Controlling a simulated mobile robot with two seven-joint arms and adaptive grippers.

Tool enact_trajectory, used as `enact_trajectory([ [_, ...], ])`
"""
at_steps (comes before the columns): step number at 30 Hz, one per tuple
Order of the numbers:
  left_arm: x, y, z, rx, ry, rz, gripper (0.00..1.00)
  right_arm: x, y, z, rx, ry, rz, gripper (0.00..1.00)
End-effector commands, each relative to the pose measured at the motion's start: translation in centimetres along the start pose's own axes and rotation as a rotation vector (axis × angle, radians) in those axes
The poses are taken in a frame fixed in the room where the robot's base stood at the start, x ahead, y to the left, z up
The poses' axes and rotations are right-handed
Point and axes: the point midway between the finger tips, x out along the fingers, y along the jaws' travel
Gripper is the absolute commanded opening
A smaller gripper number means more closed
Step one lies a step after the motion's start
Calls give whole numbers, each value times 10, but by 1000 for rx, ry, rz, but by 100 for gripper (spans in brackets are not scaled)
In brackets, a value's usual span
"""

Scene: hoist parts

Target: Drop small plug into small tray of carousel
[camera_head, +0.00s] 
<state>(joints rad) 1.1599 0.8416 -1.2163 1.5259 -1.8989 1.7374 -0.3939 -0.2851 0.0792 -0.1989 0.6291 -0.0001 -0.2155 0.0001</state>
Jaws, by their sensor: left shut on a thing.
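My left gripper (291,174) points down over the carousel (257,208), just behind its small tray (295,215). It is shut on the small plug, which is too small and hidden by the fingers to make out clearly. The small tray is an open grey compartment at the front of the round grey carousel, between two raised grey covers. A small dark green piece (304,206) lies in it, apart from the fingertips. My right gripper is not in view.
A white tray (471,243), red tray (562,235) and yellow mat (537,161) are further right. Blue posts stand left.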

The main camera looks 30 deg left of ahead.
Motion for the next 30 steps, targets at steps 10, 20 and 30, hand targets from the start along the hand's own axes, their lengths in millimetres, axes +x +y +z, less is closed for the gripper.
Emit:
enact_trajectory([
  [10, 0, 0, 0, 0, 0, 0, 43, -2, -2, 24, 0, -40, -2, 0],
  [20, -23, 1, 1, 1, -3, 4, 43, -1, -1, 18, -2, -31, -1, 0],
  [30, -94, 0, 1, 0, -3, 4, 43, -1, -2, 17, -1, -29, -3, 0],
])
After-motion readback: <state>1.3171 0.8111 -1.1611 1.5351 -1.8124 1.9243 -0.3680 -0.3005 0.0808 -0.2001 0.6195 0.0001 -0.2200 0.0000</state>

------------------------------------------------------------

(Task description)
Each line in the material above must be retyped without alteration.

(Correct response)
Controlling a simulated mobile robot with two seven-joint arms and adaptive grippers.

Tool enact_trajectory, used as `enact_trajectory([ [_, ...], ])`
"""
at_steps (comes before the columns): step number at 30 Hz, one per tuple
Order of the numbers:
  left_arm: x, y, z, rx, ry, rz, gripper (0.00..1.00)
  right_arm: x, y, z, rx, ry, rz, gripper (0.00..1.00)
End-effector commands, each relative to the pose measured at the motion's start: translation in centimetres along the start pose's own axes and rotation as a rotation vector (axis × angle, radians) in those axes
The poses are taken in a frame fixed in the room where the robot's base stood at the start, x ahead, y to the left, z up
The poses' axes and rotations are right-handed
Point and axes: the point midway between the finger tips, x out along the fingers, y along the jaws' travel
Gripper is the absolute commanded opening
A smaller gripper number means more closed
Step one lies a step after the motion's start
Calls give whole numbers, each value times 10, but by 1000 for rx, ry, rz, but by 100 for gripper (spans in brackets are not scaled)
In brackets, a value's usual span
"""

Scene: hoist parts

Target: Drop small plug into small tray of carousel
[camera_head, +0.00s] 
<state>(joints rad) 1.1599 0.8416 -1.2163 1.5259 -1.8989 1.7374 -0.3939 -0.2851 0.0792 -0.1989 0.6291 -0.0001 -0.2155 0.0001</state>
Jaws, by their sensor: left shut on a thing.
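My left gripper (291,174) points down over the carousel (257,208), just behind its small tray (295,215). It is shut on the small plug, which is too small and hidden by the fingers to make out clearly. The small tray is an open grey compartment at the front of the round grey carousel, between two raised grey covers. A small dark green piece (304,206) lies in it, apart from the fingertips. My right gripper is not in view.
A white tray (471,243), red tray (562,235) and yellow mat (537,161) are further right. Blue posts stand left.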

The main camera looks 30 deg left of ahead.
Motion for the next 30 steps, targets at steps 10, 20 and 30, hand targets from the start along the hand's own axes, their lengths in millimetres, axes +x +y +z, less is closed for the gripper.
Emit:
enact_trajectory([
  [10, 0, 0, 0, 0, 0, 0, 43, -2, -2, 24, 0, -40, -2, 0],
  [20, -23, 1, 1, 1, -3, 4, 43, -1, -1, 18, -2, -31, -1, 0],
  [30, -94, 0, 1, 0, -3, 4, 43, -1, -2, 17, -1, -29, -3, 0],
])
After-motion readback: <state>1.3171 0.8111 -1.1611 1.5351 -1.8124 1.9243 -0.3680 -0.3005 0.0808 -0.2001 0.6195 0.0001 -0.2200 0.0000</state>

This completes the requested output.